▸ Records to use:
-- Start --

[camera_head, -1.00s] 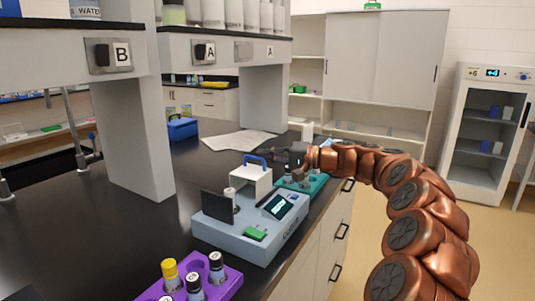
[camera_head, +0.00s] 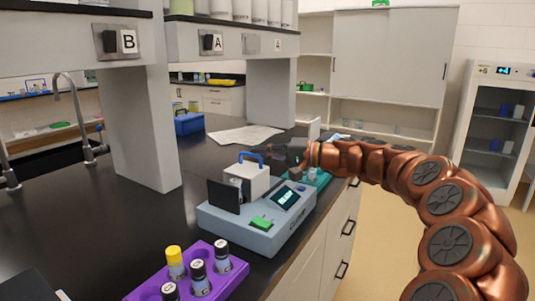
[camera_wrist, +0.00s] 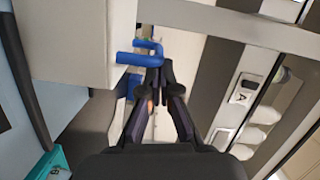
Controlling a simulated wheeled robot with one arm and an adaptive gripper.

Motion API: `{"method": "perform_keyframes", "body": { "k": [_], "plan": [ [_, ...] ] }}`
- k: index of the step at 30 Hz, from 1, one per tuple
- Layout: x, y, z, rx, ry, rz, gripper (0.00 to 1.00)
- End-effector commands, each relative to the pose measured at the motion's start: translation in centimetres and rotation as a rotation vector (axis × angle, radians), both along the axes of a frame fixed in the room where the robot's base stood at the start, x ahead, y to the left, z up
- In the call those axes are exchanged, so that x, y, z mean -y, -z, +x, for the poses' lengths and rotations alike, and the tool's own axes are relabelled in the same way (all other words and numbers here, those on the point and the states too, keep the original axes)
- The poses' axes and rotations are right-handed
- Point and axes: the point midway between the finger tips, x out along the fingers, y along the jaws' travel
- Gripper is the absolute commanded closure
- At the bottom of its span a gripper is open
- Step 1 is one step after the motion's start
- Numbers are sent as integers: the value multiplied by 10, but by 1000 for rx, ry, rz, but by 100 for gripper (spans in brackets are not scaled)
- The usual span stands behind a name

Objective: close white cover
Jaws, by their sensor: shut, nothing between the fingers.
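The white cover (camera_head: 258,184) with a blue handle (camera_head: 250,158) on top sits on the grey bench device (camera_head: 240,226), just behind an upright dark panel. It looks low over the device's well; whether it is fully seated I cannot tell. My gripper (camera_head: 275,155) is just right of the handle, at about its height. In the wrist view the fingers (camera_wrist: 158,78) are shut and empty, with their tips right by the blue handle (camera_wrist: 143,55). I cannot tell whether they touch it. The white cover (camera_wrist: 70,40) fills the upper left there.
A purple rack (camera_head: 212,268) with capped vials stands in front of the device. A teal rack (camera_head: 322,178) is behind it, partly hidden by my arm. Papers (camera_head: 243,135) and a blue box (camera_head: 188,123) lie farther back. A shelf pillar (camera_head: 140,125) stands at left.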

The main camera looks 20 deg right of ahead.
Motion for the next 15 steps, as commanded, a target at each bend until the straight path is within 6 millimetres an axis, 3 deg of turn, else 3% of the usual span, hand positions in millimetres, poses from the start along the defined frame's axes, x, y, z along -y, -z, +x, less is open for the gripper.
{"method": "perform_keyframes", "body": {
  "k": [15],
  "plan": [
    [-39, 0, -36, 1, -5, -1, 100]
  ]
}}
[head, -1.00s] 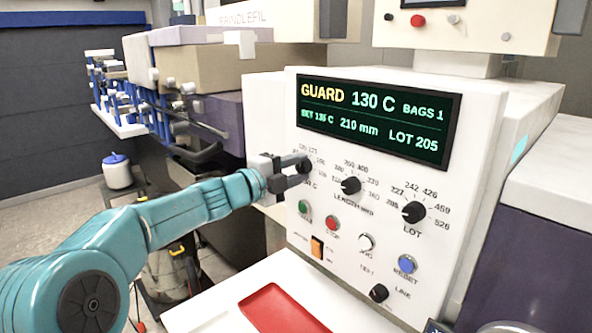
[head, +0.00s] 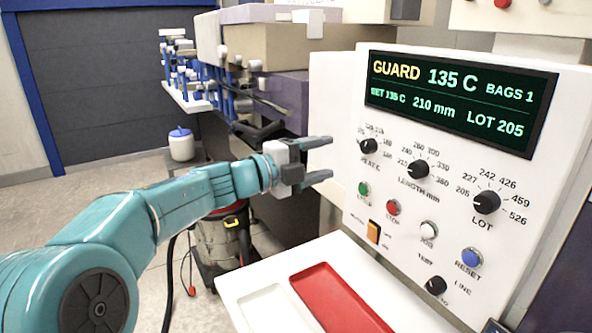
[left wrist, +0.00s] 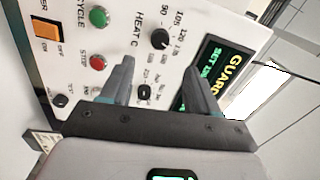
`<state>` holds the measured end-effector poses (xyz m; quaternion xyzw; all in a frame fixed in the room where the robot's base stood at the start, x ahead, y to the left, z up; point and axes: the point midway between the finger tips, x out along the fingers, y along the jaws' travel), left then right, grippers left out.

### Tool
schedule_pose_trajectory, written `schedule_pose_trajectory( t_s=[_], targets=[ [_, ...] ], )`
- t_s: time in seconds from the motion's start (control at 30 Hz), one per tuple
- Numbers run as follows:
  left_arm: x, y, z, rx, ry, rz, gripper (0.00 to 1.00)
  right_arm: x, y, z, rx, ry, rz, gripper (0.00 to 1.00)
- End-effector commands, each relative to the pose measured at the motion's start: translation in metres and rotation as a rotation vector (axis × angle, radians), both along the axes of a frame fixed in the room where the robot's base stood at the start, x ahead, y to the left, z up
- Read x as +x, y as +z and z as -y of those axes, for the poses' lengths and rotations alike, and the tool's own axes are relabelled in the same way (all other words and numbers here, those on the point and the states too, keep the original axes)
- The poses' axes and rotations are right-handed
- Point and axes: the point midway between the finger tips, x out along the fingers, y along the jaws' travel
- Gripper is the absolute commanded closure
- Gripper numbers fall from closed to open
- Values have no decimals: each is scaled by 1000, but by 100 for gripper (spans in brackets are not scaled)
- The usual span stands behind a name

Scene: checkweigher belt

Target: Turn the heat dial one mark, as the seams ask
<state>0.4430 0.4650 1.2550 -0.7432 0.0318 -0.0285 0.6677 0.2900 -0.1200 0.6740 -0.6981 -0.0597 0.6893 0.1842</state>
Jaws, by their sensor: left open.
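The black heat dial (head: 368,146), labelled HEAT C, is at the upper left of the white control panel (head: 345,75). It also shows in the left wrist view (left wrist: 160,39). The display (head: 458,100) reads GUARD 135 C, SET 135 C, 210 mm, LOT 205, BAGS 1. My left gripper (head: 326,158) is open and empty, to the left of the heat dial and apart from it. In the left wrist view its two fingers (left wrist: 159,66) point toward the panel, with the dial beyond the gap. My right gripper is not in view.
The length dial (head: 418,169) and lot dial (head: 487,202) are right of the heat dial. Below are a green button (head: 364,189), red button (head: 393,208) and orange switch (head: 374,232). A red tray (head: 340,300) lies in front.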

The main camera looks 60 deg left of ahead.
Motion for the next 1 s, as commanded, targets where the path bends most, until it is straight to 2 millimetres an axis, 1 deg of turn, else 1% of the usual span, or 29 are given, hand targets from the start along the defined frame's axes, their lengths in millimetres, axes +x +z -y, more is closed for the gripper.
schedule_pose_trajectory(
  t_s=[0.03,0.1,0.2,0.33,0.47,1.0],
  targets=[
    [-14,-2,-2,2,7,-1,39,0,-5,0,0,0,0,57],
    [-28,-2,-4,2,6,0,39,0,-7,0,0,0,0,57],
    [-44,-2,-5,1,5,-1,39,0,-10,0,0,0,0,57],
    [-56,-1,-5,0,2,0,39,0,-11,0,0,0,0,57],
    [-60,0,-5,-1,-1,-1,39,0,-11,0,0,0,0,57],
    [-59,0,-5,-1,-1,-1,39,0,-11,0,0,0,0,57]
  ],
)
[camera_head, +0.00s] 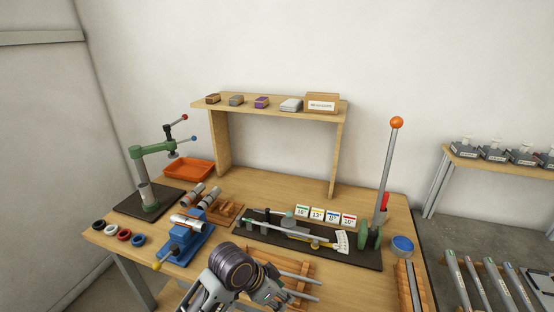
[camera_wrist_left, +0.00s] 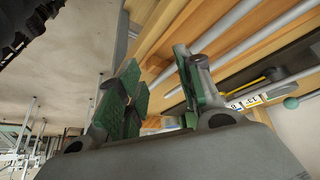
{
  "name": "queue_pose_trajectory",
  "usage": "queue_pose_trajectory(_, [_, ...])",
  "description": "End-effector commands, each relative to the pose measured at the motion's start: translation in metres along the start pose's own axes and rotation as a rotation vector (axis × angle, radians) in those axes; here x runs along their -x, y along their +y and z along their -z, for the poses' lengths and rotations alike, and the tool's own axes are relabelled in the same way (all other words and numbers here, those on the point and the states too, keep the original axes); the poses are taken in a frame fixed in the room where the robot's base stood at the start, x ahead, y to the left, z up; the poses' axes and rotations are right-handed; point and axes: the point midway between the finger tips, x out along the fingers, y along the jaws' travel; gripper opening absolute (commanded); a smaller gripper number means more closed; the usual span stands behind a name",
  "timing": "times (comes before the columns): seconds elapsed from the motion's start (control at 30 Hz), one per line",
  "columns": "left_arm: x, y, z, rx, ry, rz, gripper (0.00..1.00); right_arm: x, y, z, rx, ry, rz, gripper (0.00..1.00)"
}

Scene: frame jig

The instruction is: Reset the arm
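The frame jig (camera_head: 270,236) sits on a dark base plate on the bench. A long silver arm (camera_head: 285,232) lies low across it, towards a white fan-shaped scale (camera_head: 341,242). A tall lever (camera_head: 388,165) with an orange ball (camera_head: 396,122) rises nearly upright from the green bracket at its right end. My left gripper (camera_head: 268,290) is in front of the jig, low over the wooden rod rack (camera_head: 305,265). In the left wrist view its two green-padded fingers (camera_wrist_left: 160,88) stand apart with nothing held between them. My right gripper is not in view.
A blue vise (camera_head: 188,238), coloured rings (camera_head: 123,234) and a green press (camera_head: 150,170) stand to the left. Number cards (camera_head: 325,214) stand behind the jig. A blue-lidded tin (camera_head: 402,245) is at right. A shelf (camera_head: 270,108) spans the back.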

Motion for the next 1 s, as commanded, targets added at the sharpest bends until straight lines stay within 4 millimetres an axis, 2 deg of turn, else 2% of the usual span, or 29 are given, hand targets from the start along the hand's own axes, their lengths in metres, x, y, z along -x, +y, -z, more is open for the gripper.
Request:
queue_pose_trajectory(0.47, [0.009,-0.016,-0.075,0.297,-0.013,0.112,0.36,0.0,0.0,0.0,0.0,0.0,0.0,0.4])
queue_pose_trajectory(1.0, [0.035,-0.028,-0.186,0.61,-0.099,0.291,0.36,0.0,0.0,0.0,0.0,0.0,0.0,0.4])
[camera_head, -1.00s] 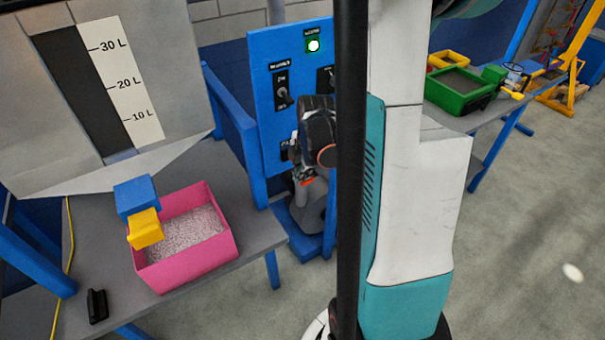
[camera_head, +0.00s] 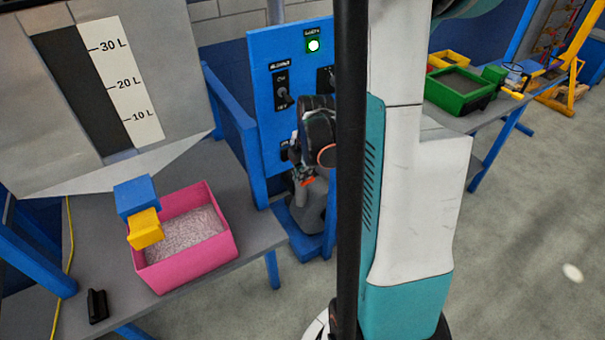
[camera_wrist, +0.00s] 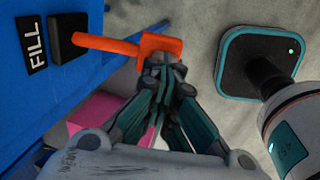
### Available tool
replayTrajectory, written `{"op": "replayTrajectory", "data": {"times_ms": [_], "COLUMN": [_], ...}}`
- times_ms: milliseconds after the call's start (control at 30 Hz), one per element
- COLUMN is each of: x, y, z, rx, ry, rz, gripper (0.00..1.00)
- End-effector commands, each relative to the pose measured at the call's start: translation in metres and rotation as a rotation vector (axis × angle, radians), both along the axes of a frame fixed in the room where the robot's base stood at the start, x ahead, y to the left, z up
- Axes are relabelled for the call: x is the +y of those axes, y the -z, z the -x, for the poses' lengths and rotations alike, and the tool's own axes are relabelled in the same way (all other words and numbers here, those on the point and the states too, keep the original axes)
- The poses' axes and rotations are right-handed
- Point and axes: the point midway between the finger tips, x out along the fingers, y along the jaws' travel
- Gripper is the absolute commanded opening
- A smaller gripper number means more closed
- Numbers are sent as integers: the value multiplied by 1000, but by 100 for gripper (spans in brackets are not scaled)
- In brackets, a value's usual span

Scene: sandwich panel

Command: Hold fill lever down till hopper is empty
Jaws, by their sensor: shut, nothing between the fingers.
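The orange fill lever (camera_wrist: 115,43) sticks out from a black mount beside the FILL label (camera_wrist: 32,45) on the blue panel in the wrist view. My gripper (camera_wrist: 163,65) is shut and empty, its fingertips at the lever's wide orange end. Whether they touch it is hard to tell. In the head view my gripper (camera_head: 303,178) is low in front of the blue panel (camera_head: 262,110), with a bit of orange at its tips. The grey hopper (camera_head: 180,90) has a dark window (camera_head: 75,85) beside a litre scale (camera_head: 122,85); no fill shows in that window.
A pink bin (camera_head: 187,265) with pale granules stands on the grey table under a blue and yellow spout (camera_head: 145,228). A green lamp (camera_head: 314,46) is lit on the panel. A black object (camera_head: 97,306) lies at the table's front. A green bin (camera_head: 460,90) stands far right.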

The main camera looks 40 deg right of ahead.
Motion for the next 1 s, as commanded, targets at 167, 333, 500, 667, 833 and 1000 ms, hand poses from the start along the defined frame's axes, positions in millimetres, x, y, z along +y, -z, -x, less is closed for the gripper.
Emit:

-- End --

▸ Task:
Return each line where "sent" shows up.

▸ Expected output:
- Numbers are sent as integers: the value multiplied by 10, but by 1000 for rx, ry, rz, but by 100 for gripper (spans in brackets are not scaled)
- Numbers are sent as integers: the value multiplied by 1000, but by 100 for gripper (spans in brackets are not scaled)

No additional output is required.